Non è la prima volta che Trump gioca la carta delle tariffe. Già il 2 aprile, con il suo roboante Liberation Day, aveva sganciato un dazio del 20% specifico per l’Europa, in aggiunta a una tariffa base del 10% per tutti. Poi, una pausa di 90 giorni, come a dire: “Vi do un po’ di tempo per inginocchiarvi”. Ma Bruxelles, con il suo mix di orgoglio e caos interno, non ha ceduto. E ora? Trump ha perso la pazienza. “L’Europa ci tratta malissimo”, ha tuonato, e il suo annuncio su Truth Social ha fatto crollare i mercati come birilli. Le borse USA hanno aperto in rosso, con gli indici che barcollano in pre-market, e in Europa le cose non vanno meglio: Volkswagen e BMW hanno visto le loro azioni affondare di oltre il 4%. Il messaggio è chiaro: Trump non bluffa.
L’Europa, dal canto suo, non sta a guardare. La minaccia di ritorsioni da 95 miliardi di euro è già sul tavolo, con dazi su aerei, bourbon, acciaio e chissà cos’altro. Ma c’è un problema: l’UE non è un monolite. Alcuni Stati membri, più duri, hanno già bloccato l’idea di ridurre unilateralmente i dazi sui prodotti americani, come chiedeva Trump.

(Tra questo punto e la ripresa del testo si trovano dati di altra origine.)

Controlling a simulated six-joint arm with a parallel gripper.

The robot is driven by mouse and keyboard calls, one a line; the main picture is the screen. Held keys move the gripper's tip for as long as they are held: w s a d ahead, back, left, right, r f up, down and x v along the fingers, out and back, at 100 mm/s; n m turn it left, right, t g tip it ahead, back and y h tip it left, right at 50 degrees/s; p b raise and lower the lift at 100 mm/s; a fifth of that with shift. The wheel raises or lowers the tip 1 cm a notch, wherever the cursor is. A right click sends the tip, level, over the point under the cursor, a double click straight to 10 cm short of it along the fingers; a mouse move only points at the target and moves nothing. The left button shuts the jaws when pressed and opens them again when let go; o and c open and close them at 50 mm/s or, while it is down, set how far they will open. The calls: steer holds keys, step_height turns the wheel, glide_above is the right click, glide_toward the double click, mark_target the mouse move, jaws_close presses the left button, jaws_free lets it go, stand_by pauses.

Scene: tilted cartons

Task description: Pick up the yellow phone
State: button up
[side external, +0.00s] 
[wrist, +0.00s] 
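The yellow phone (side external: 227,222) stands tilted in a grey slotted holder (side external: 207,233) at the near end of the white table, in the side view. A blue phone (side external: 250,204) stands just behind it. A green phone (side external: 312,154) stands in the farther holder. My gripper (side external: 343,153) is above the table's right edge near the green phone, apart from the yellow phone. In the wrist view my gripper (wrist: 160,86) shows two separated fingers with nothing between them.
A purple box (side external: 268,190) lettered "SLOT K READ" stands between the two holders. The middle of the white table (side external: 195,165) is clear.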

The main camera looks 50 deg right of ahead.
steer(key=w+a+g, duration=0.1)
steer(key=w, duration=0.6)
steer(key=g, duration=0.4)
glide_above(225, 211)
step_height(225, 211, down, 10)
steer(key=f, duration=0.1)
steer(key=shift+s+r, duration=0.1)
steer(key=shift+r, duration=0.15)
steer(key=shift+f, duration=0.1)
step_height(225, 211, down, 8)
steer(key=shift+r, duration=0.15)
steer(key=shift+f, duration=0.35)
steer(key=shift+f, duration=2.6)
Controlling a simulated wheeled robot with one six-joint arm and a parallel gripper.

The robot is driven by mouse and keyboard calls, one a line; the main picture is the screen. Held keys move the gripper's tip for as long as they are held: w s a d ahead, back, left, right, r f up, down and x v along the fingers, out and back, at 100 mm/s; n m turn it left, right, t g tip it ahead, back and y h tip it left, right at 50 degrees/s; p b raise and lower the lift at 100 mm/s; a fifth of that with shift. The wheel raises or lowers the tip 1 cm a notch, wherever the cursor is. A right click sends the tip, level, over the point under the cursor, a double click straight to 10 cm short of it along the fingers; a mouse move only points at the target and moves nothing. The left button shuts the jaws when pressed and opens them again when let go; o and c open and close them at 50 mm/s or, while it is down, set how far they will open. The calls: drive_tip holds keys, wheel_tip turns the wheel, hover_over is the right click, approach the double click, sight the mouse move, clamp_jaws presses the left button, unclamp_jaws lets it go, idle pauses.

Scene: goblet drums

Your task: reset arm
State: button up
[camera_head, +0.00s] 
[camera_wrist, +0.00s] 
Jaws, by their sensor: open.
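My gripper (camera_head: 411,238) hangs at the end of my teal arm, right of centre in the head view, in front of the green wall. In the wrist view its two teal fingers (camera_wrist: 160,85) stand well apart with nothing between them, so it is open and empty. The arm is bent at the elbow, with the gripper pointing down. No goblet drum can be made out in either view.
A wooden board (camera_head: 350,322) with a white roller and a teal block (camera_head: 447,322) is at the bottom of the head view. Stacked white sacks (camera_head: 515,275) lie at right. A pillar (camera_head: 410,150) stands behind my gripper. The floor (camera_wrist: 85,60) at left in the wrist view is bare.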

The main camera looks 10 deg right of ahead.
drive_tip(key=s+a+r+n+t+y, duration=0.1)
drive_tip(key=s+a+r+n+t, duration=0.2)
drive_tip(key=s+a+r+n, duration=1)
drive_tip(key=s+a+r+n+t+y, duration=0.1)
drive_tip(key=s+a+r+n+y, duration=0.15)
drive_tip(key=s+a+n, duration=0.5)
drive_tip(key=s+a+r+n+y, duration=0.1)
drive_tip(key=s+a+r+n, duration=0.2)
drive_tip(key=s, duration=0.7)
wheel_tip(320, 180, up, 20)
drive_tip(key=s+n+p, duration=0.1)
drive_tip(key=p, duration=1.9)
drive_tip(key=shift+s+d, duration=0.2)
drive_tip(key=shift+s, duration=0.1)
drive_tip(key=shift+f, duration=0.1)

Altri, più pragmatici, guardano al recente accordo fra UK e USA – che ha portato le tariffe britanniche "solo" al 10% – e si chiedono se non sia meglio piegarsi un po’ per evitare il disastro. Ma con Trump che alza la posta, l’Europa rischia di trovarsi intrappolata tra l’incudine di Washington e il martello di Pechino, che potrebbe inondare il Vecchio Continente di merci a basso costo escluse dal mercato USA. Un incubo per le aziende europee, già schiacciate dalla competizione cinese.
I mercati, prevedibilmente, sono in modalità “si salvi chiu può”. Il prezzo del petrolio è sceso di un dollaro, con il sentiment di rischio che prende una botta dopo l’annuncio di Trump. L’oro, bene rifugio per eccellenza, ha perso il 2,3%, segno che gli investitori stanno correndo verso i titoli di Stato USA, facendo calare i rendimenti. Ma c’è un lato curioso: le scommesse su tagli dei tassi d’interesse da parte della Banca Centrale Europea sono aumentate. I trader ora prevedono tre tagli entro fine anno, contro i due di prima, per sostenere un’economia europea già asfittica che potrebbe soffrire sotto il peso delle tariffe.
Cosa vuole Trump? Soldi, potere, o semplicemente il gusto di far saltare il banco? Probabilmente un mix di tutto questo. La sua strategia è quella del bullo del quartiere: colpisce duro, poi offre una via d’uscita, ma solo alle sue condizioni. La Cina, dopo aver subito dazi al 145% (ora scesi al 30% dopo trattative a Ginevra), ha risposto con tariffe al 125% sui prodotti americani. L’Europa, più frammentata, fatica a trovare una risposta unitaria. E il Regno Unito? Be’, loro hanno già il loro accordo con gli USA. Che sia il revival dell'industria automobilistica britannica? La verità è che nessuno sa come finirà. Trump potrebbe ritirarsi all’ultimo minuto, come ha fatto con la Cina, o potrebbe andare fino in fondo, trasformando il commercio globale in un ring dove tutti perdono. Una cosa è certa: il 1° giugno è fra una settimana. Per ora, le aziende europee tremano, i mercati oscillano, e i consumatori si preparano a pagare di più per tutto, dalle auto al vino italiano. Trump ha acceso la miccia. Ora tocca al mondo decidere se spegnerla o lasciarla esplodere.